Request> In the material below, find the line with "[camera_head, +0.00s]"; set down that line and every line after it to the end, exactly, without pictures.

---- Record excerpts

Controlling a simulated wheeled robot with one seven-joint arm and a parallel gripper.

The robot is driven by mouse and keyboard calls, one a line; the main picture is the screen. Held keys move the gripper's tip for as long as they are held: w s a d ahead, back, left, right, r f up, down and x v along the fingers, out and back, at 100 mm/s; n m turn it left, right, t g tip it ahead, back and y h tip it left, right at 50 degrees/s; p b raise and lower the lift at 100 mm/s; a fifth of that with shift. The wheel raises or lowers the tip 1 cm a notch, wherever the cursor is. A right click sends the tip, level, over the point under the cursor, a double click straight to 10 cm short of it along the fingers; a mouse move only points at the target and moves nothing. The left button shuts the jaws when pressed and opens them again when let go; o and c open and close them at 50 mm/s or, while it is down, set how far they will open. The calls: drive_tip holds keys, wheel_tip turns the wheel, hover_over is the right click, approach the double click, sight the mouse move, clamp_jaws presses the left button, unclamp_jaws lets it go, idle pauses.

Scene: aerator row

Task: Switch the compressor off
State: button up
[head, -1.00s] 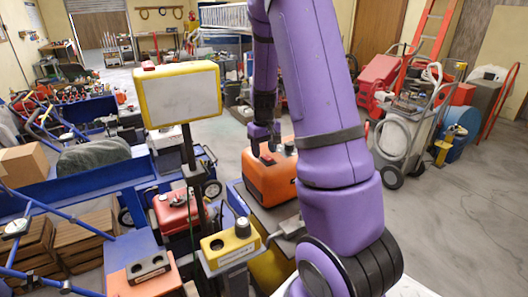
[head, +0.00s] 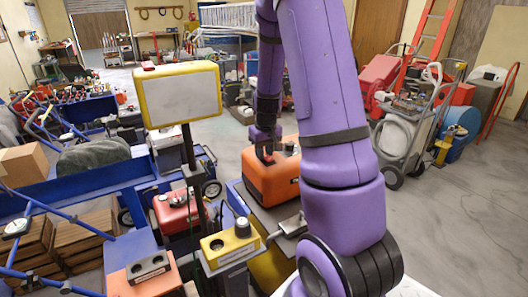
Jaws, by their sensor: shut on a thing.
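The orange box-shaped machine (head: 272,185), which looks like the compressor, stands on a dark stand in the middle of the head view. My gripper (head: 267,158) points down at the left part of its top. The fingers are shut on a small control there, which shows only as a bit of red and dark between and below the fingertips. Which way the control is set is hidden. A small grey knob (head: 290,148) sits to the right on the same top, partly near my arm.
A yellow box with a dark knob (head: 232,243) stands in front, and a yellow-framed sign (head: 180,95) on a post to the left.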

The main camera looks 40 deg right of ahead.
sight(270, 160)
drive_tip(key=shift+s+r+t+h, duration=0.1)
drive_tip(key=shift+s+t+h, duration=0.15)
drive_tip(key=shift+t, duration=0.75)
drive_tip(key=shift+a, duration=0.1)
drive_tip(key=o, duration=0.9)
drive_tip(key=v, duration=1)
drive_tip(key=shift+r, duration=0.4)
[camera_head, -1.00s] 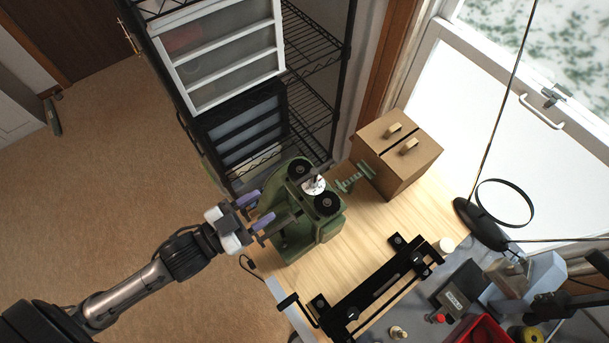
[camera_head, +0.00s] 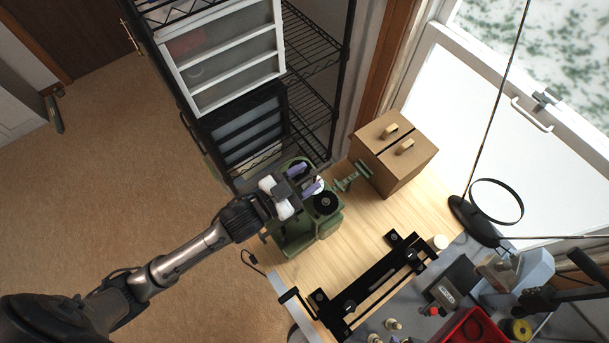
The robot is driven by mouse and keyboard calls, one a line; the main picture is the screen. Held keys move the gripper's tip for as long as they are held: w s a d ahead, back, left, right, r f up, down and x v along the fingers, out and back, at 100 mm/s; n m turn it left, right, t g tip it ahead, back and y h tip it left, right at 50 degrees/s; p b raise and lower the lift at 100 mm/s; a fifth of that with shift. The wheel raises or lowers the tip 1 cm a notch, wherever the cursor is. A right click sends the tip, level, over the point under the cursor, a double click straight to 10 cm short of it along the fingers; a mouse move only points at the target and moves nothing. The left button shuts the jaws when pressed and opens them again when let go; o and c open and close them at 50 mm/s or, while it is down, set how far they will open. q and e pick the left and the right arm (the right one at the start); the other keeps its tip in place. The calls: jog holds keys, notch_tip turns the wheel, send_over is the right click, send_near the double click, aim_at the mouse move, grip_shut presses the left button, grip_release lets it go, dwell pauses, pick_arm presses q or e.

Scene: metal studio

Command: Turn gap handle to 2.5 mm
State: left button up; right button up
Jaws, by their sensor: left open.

--------

Solution for this problem>
[camera_head, +0.00s] 
The robot is driven by mouse and keyboard calls, one a line; the main picture is the screen. Held keys move the gripper's tip for as long as they are held: w s a d ahead, back, left, right, r f up, down and x v along the fingers, out and back, at 100 mm/s; n m turn it left, right, t g tip it ahead, back and y h tip it left, right at 50 degrees/s; p b raise and lower the lift at 100 mm/s; a fifth of that with shift. The wheel raises or lowers the tip 1 cm a notch, wherever the cursor is. A right click sends the tip, level, over the point under the cursor, a double click straight to 10 cm short of it along the fingers; a mouse move only points at the target and moves nothing. The left button shuts the jaws when pressed and opens them again when let go; o and c open and close them at 50 mm/s or, while it is down, set how far they will open. q and e pick the left and the right arm (the right one at the start); the other keeps its tip in place. The calls: jog holds keys, notch_tip turns the wheel, send_over is the right click, send_near the double click, aim_at the mouse move, grip_shut presses the left button, grip_release lets it go, dwell pauses, pick_arm presses q or e.

Scene: metal studio

Command: Turn gap handle to 2.5 mm
State: left button up; right button up
Jaws, by their sensor: left open.

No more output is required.